## Start INFORMATION GIVEN
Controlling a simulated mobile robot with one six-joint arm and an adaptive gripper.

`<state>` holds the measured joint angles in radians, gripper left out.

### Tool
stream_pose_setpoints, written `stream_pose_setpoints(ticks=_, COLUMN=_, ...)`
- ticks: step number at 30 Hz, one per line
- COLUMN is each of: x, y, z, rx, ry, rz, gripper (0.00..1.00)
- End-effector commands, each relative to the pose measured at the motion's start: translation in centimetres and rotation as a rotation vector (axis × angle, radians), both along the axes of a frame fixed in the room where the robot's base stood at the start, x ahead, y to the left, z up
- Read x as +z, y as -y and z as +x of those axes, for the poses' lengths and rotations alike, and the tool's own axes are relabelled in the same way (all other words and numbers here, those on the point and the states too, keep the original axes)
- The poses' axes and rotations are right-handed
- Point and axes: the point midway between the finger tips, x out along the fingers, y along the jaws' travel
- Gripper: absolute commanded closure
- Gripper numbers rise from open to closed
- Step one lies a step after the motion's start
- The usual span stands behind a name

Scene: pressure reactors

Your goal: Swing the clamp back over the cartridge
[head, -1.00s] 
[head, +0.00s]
## End INFORMATION GIVEN
## Start INFORMATION GIVEN
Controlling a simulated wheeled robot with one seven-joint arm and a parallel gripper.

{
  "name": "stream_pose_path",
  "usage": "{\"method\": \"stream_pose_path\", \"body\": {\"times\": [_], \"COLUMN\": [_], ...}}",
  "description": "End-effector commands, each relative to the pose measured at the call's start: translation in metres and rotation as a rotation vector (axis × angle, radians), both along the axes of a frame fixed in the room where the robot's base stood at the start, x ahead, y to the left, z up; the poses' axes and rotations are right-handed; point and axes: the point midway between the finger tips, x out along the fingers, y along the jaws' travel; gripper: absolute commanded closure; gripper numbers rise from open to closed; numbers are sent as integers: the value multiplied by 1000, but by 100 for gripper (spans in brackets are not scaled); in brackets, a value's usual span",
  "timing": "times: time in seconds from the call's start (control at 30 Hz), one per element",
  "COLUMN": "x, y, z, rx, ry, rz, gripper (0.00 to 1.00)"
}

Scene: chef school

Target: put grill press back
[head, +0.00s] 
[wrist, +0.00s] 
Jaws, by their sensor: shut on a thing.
## End INFORMATION GIVEN
*PROBLEM DETAILS*
From the entries, copy out each line containing the word "rise".

*EXERCISE RESULT*
- Gripper numbers rise from open to closed
  "description": "End-effector commands, each relative to the pose measured at the call's start: translation in metres and rotation as a rotation vector (axis × angle, radians), both along the axes of a frame fixed in the room where the robot's base stood at the start, x ahead, y to the left, z up; the poses' axes and rotations are right-handed; point and axes: the point midway between the finger tips, x out along the fingers, y along the jaws' travel; gripper: absolute commanded closure; gripper numbers rise from open to closed; numbers are sent as integers: the value multiplied by 1000, but by 100 for gripper (spans in brackets are not scaled); in brackets, a value's usual span",

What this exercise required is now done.